House debates
Monday, 18 February 2008
Adjournment
Local Grants Scheme
8:51 pm
Louise Markus (Greenway, Liberal Party, Shadow Parliamentary Secretary for Immigration and Citizenship) Share this | Link to this | Hansard source
I rise this evening to raise my concerns about the Australian government’s failure to renew funding for the Local Grants Scheme as part of the previous coalition government’s Working Together to Manage Emergencies program. The Local Grants Scheme provided communities such as mine access to funds so that emergency service centres could be upgraded or purchase additional equipment. Following a search of the Attorney-General’s website today, I found the following statement:
The Local Grants Scheme will not be offered.
This statement concerns me greatly. I find it ironic that the Australian government is offering funding to assist local emergency services with volunteer recruitment and training, while neglecting to fund basic equipment that is necessary to get the job done in the first place.
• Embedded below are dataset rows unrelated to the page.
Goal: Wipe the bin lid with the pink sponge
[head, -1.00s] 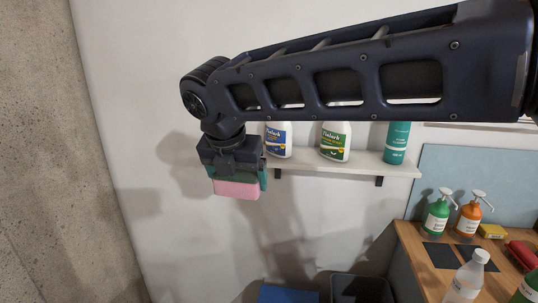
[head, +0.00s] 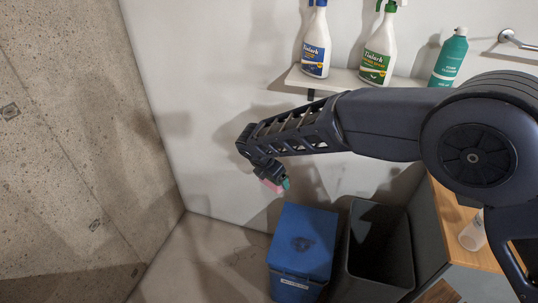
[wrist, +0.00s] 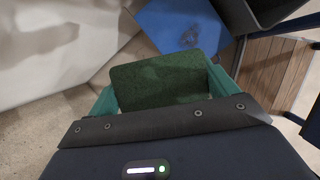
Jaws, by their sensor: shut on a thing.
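My gripper (head: 274,182) is shut on the pink sponge (head: 269,186) and holds it in the air near the wall. In the wrist view the sponge's dark green face (wrist: 160,82) shows between the teal fingertips; its pink part is hidden there. The blue bin (head: 300,286) stands on the floor below and a little right of my gripper. Its flat blue lid (head: 313,226) is shut and has a dark smudge (head: 302,244) near its middle. The lid also shows beyond the sponge in the wrist view (wrist: 168,20). The sponge is apart from the lid.
A dark grey open bin (head: 380,283) stands right of the blue one. A cabinet with a wooden top (head: 456,215) is farther right, with a clear bottle (head: 473,232) on it. A wall shelf (head: 340,81) above my arm holds several bottles. Floor left of the blue bin is clear.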

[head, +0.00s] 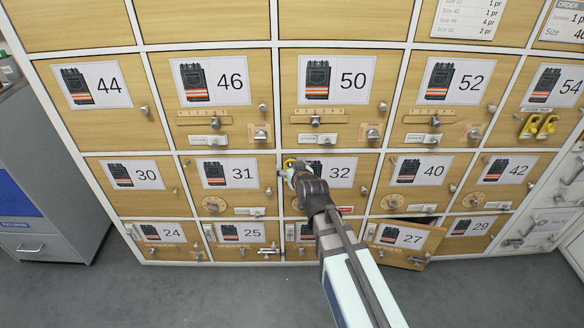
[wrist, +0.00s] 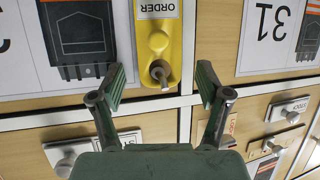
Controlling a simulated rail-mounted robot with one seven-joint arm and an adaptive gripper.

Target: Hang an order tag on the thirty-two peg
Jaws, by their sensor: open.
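A yellow order tag (wrist: 158,30) fills the upper middle of the wrist view, where the labels show upside down. A metal peg (wrist: 163,80) sticks out through the hole of the tag, and the tag lies along the door face. This is on the thirty-two door (head: 345,180), beside the white divider to door 31. In the head view a bit of the tag (head: 290,162) shows by my gripper (head: 287,172). In the wrist view my gripper (wrist: 160,88) is open, with one finger on each side of the peg and apart from the tag.
Two yellow order tags (head: 538,126) hang below the 54 card at the right. Door 27 (head: 405,240) stands ajar in the bottom row. Knobs, dials and latches stick out from neighbouring doors. A grey cabinet (head: 45,170) stands at the left. The floor in front is clear.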

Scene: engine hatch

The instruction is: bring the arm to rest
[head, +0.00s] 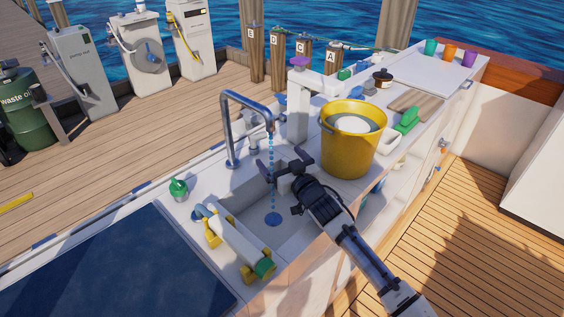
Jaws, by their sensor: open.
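My arm reaches up from the lower right in the head view. My gripper (277,171) is open, over the sink (250,202) on the counter. Its fingers are close to the thin stream of water (272,150) falling from the tap (231,130). I see nothing held between the fingers. The yellow bucket (349,153), with a pale round thing inside, stands on the counter just beyond and to the right of my gripper.
A white bar with yellow brackets and a green end (240,246) lies at the sink's front-left. A green bottle (179,189) stands left of it. A green brush (407,119), a cutting board (417,104) and cups (449,53) are farther back. Deck at right (460,230) is clear.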

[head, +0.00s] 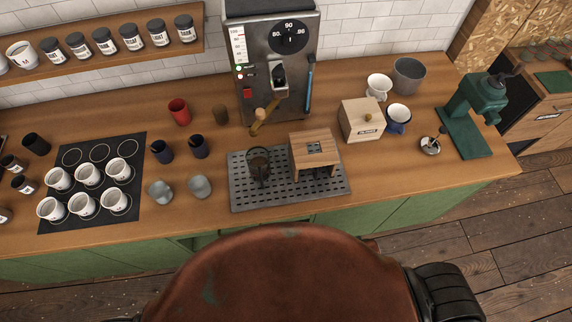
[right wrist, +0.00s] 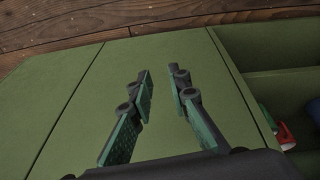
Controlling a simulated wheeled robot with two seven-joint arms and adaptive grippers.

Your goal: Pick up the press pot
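A small dark, glassy vessel (head: 259,167) stands upright on the left part of the grey perforated metal tray (head: 241,201) on the counter. It looks like the press pot, but it is too small to be sure. My right gripper (right wrist: 163,78) shows only in the right wrist view. Its green-padded fingers are apart with nothing between them, over green cabinet panels (right wrist: 105,85) and away from the vessel. My left gripper is in neither view.
A wooden stand (head: 313,146) is just right of the vessel on the tray. Grey cups (head: 200,186) stand to the left, white cups (head: 88,173) on a black mat farther left. A wooden box (head: 360,122) and green grinder (head: 480,100) stand right.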

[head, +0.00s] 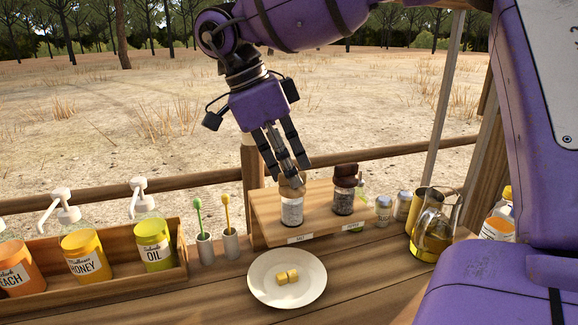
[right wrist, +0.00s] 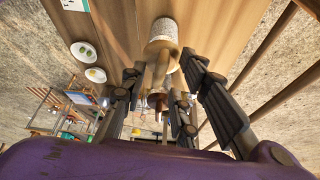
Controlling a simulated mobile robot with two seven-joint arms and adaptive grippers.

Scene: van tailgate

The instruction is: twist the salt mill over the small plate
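The salt mill (head: 292,207), a clear jar of pale grains with a light wooden top, stands upright on a small wooden shelf. My right gripper (head: 288,162) reaches down at its top from behind, fingers apart. In the right wrist view the salt mill (right wrist: 163,34) lies between the spread fingers of the gripper (right wrist: 162,68), with a gap visible on the right side. The small plate (head: 262,292), white and round, sits on the counter in front of the shelf and bears yellow cubes. My left gripper is out of view.
A dark-topped mill (head: 343,192) stands close to the right on the shelf (head: 318,222). Further right are shakers (head: 383,211) and a glass oil jug (head: 433,238). Left are cups with brushes (head: 204,248) and a wooden box (head: 120,283) of pump bottles.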

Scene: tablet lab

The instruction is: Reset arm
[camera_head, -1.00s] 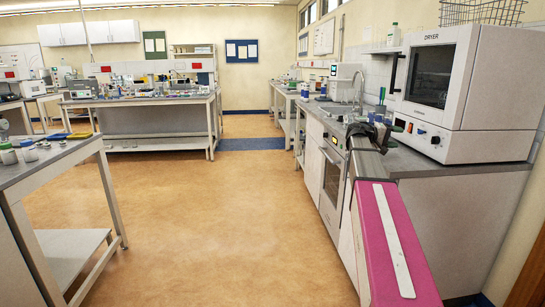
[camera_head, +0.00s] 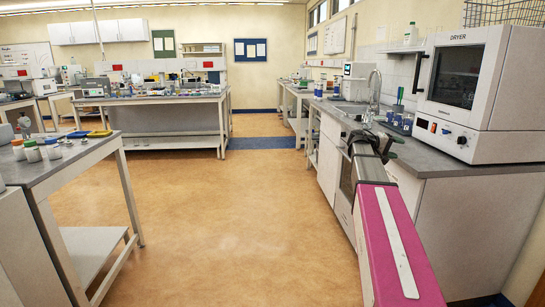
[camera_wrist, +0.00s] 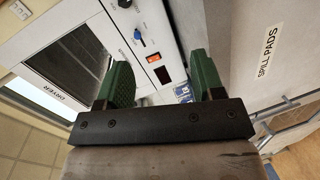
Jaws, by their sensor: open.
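My gripper (camera_head: 372,138) shows at the far end of my pink and white arm, over the counter on the right side of the head view. In the wrist view, my gripper (camera_wrist: 163,82) has two green fingers set wide apart. Nothing is between the fingertips; the gripper is open and empty. In the head view the dryer (camera_head: 500,135) stands on the counter to the right of my gripper.
The grey counter (camera_head: 440,160) runs along the right wall, with a sink, tap and blue-labelled containers (camera_head: 402,121) close by my gripper. A table (camera_head: 65,160) with jars stands at the left. A white bench (camera_head: 165,122) stands farther back. The floor (camera_head: 230,220) between is clear.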

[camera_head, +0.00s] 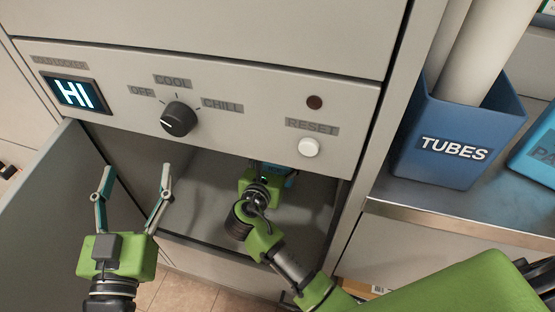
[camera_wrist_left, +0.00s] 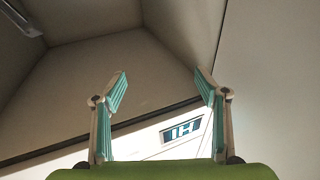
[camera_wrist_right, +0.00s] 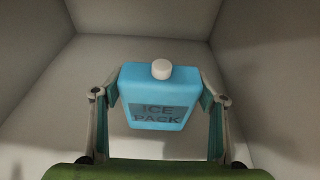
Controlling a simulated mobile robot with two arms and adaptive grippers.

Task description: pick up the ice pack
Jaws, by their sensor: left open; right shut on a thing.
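The ice pack (camera_wrist_right: 158,88) is a light blue block with a white cap and a dark "ICE PACK" label, seen in the right wrist view. My right gripper (camera_wrist_right: 160,103) is shut on it, one finger against each side. In the head view my right arm reaches into the open compartment (camera_head: 205,205), and only a blue sliver of the ice pack (camera_head: 291,177) shows past the gripper. My left gripper (camera_head: 134,186) is open and empty in front of the compartment's left part. Its spread fingers also show in the left wrist view (camera_wrist_left: 160,88).
The compartment door (camera_head: 50,215) stands open at the left. Above the opening are a lit "HI" display (camera_head: 76,93), a dark dial (camera_head: 178,119) and a white reset button (camera_head: 309,148). A blue "TUBES" bin (camera_head: 452,140) stands on the metal shelf (camera_head: 470,222) at right.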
This will impact on the capacity of volunteers to serve local communities effectively. The Hawkesbury Rural Fire Service Operational Centre in my electorate has a phone system which urgently requires upgrading. This phone system is the link between volunteers and residents in the community, especially when homes and lives are at risk during a fire. The Attorney-General said:
The Rudd government recognises that emergency volunteers give so freely of their time to protect the lives and property of others.
What I am saying is that denying these volunteers access to funds to purchase essential equipment is not recognising their value. Basic equipment which was previously funded under the coalition government included equipment for the upgrade of the SES Emergency Operations Centre in the Hawkesbury, emergency generators for Cootamundra Shire Council and upgrading of communication equipment for Shoalhaven’s main and alternate emergency operation centres. All this was funded through the Local Grants Scheme. The current eligibility guidelines under the National Emergency Volunteer Support Fund for such items state that ‘operational equipment will generally not be considered unless it can be demonstrated to have a training use’. While training is critical to all emergency services, organisations and volunteers particularly to maintain occupational health and safety requirements, equipment to do the job and training on such equipment cannot be undertaken without the purchase of such equipment.
I call on the Rudd government to provide rural fire services and the SES in electorates such as mine and in other parts of our country with funding for much-needed equipment, just as the previous coalition government did. In my electorate alone, where the New South Wales government is primarily responsible for the emergency services, Labor have failed to provide these emergency services with basic equipment to help them fight fires, to keep volunteers and the people and communities they seek to protect safe. In the Hawkesbury we have the RAFT—the remote area fire team. The job of the RAFT volunteers is to be dropped, often by helicopter, into remote locations and to fight fires in the early stages at their source where on-the-ground units cannot reach. It is unacceptable that the members of this unit, which assisted with the Canberra fires, do not have the following as part of their basic firefighting kits: battery packs to ensure power radios remain powered in remote areas—they need 20; a 2,000-watt converter generator to recharge radios—they need one; backpack blowers to clear firebreaks and helipads—they need two; professional chainsaws to clear firebreaks and helipads—again, they need two; and lightweight sleeping bags so that when they sleep out overnight in the bush they have something to sleep in. That is basic. Most importantly, they need eight emergency distress beacons, which are essential in an area with no radio coverage. All this totals just $23,000.
I have many emergency services in my electorate, including Ebenezer RFS and Oakville RFS, to name just two. The group fire captains and the fire control centre of the Hawkesbury Rural Fire Service desperately need equipment. I call on the Rudd Labor government to provide Australian government funding to rural fire services and state emergency services in my state and others, because the state Labor governments have failed to provide these much-needed pieces of equipment so that these volunteers can do their job. With the apparent alteration to guidelines for local grants, an avenue for federal funds is now cut off.